Source data
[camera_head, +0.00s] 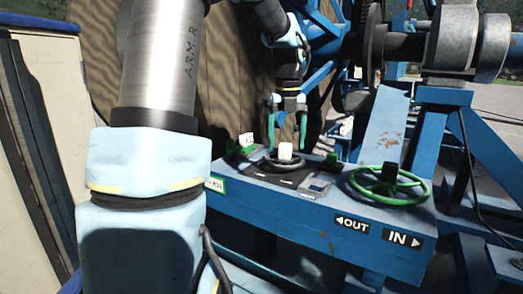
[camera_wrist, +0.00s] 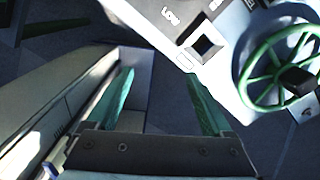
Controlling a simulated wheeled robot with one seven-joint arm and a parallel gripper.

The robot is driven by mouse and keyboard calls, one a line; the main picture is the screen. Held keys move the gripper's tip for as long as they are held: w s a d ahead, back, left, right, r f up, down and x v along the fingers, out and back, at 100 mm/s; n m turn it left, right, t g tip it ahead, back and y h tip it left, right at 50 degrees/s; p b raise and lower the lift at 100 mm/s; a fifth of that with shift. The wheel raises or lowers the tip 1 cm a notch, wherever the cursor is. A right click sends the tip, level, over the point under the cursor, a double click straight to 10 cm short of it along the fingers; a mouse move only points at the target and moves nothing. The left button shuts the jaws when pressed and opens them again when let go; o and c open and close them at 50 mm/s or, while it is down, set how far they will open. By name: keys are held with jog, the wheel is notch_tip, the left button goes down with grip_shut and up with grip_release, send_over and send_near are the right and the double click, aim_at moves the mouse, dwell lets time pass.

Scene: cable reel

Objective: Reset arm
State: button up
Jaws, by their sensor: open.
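My gripper (camera_head: 287,122) is open and empty, its two green fingers apart and pointing down. In the head view it appears just above or behind the blue control panel (camera_head: 290,215), near a small dark handwheel (camera_head: 262,163) with a pale block at it. In the wrist view the open fingers (camera_wrist: 160,88) have nothing between them and do not visibly touch anything. The panel's pale face with a "LOW" label (camera_wrist: 190,25) lies beyond them at the upper right. My arm (camera_head: 150,160) fills the left of the head view and hides part of the scene.
A green handwheel (camera_head: 388,185) stands at the panel's right, above "OUT" and "IN" labels; it also shows in the wrist view (camera_wrist: 262,75). A large wooden reel (camera_head: 235,80) and blue frame (camera_head: 445,97) stand close behind.

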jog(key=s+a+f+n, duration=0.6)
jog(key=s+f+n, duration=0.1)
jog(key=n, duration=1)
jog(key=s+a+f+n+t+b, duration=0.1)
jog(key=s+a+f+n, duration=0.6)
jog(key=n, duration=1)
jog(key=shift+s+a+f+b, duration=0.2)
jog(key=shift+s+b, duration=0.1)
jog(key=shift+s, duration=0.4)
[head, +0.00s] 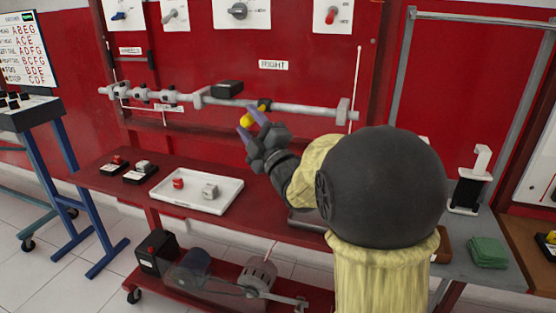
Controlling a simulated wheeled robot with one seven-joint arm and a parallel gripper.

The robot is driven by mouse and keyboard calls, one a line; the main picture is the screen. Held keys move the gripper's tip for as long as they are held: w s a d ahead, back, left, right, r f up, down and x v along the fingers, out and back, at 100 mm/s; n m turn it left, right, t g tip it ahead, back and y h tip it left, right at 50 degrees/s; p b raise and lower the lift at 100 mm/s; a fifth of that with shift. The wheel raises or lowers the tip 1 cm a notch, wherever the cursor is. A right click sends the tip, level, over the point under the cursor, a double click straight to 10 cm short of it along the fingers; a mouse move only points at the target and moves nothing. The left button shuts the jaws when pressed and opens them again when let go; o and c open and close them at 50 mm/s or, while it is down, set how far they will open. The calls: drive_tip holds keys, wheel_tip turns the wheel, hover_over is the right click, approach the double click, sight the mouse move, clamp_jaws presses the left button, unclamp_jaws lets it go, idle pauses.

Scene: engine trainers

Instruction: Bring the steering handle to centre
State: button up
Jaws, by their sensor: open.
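The steering handle appears to be the yellow knob (247,120) with a black mount, on a grey horizontal bar (305,110) across the red panel. It sits right of the bar's middle, below and left of the RIGHT sign (273,65). My gripper (248,121) is open, its two purple fingers on either side of the knob, one above and one below left. I cannot tell whether either finger touches it. My arm comes in from the lower right and hides part of the bench behind it.
A black block (227,89) stands at the bar just left of the knob. Below, a white tray (225,203) with a red and a grey piece lies on the red bench (110,183). Two small switch boxes sit left of it. A green cloth (487,252) lies right.

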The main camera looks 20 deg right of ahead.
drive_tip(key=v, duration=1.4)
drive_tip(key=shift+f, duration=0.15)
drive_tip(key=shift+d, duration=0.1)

:: WHAT THE EXERCISE ASKS ::
Copy the listing over exactly, skipping the pictures it holds.

:: WRITTEN REPLY ::
[camera_head, +0.00s] 
[camera_wrist, +0.00s] 
Controlling a simulated wheeled robot with one seven-joint arm and a parallel gripper.

The robot is driven by mouse and keyboard calls, one a line; the main picture is the screen. Held keys move the gripper's tip for as long as they are held: w s a d ahead, back, left, right, r f up, down and x v along the fingers, out and back, at 100 mm/s; n m turn it left, right, t g tip it ahead, back and y h tip it left, right at 50 degrees/s; p b raise and lower the lift at 100 mm/s; a fifth of that with shift. The wheel raises or lowers the tip 1 cm a notch, wherever the cursor is. A right click sends the tip, level, over the point under the cursor, a double click straight to 10 cm short of it along the fingers; a mouse move only points at the target and moves nothing. The left button shuts the jaws when pressed and opens them again when let go; o and c open and close them at 50 mm/s or, while it is down, set how far they will open. By name: keys are held with jog, the wheel is notch_tip, the left button goes down with grip_shut and up with grip_release, send_over and send_near are the right and the double click, aim_at moves the mouse, dwell lets time pass.

Scene: cable reel

Objective: Reset arm
State: button up
Jaws, by their sensor: open.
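My gripper (camera_head: 287,122) is open and empty, its two green fingers apart and pointing down. In the head view it appears just above or behind the blue control panel (camera_head: 290,215), near a small dark handwheel (camera_head: 262,163) with a pale block at it. In the wrist view the open fingers (camera_wrist: 160,88) have nothing between them and do not visibly touch anything. The panel's pale face with a "LOW" label (camera_wrist: 190,25) lies beyond them at the upper right. My arm (camera_head: 150,160) fills the left of the head view and hides part of the scene.
A green handwheel (camera_head: 388,185) stands at the panel's right, above "OUT" and "IN" labels; it also shows in the wrist view (camera_wrist: 262,75). A large wooden reel (camera_head: 235,80) and blue frame (camera_head: 445,97) stand close behind.

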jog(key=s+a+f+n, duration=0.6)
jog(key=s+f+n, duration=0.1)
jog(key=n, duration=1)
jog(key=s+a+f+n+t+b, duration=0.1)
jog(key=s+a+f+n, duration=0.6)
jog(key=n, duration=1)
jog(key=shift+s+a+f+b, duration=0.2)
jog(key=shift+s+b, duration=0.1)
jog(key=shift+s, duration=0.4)
[head, +0.00s] 
Controlling a simulated wheeled robot with one seven-joint arm and a parallel gripper.

The robot is driven by mouse and keyboard calls, one a line; the main picture is the screen. Held keys move the gripper's tip for as long as they are held: w s a d ahead, back, left, right, r f up, down and x v along the fingers, out and back, at 100 mm/s; n m turn it left, right, t g tip it ahead, back and y h tip it left, right at 50 degrees/s; p b raise and lower the lift at 100 mm/s; a fifth of that with shift. The wheel raises or lowers the tip 1 cm a notch, wherever the cursor is. A right click sends the tip, level, over the point under the cursor, a double click straight to 10 cm short of it along the fingers; a mouse move only points at the target and moves nothing. The left button shuts the jaws when pressed and opens them again when let go; o and c open and close them at 50 mm/s or, while it is down, set how far they will open. The calls: drive_tip holds keys, wheel_tip turns the wheel, hover_over is the right click, approach the double click, sight the mouse move, clamp_jaws presses the left button, unclamp_jaws lets it go, idle pauses.

Scene: engine trainers

Instruction: Bring the steering handle to centre
State: button up
Jaws, by their sensor: open.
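The steering handle appears to be the yellow knob (247,120) with a black mount, on a grey horizontal bar (305,110) across the red panel. It sits right of the bar's middle, below and left of the RIGHT sign (273,65). My gripper (248,121) is open, its two purple fingers on either side of the knob, one above and one below left. I cannot tell whether either finger touches it. My arm comes in from the lower right and hides part of the bench behind it.
A black block (227,89) stands at the bar just left of the knob. Below, a white tray (225,203) with a red and a grey piece lies on the red bench (110,183). Two small switch boxes sit left of it. A green cloth (487,252) lies right.

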The main camera looks 20 deg right of ahead.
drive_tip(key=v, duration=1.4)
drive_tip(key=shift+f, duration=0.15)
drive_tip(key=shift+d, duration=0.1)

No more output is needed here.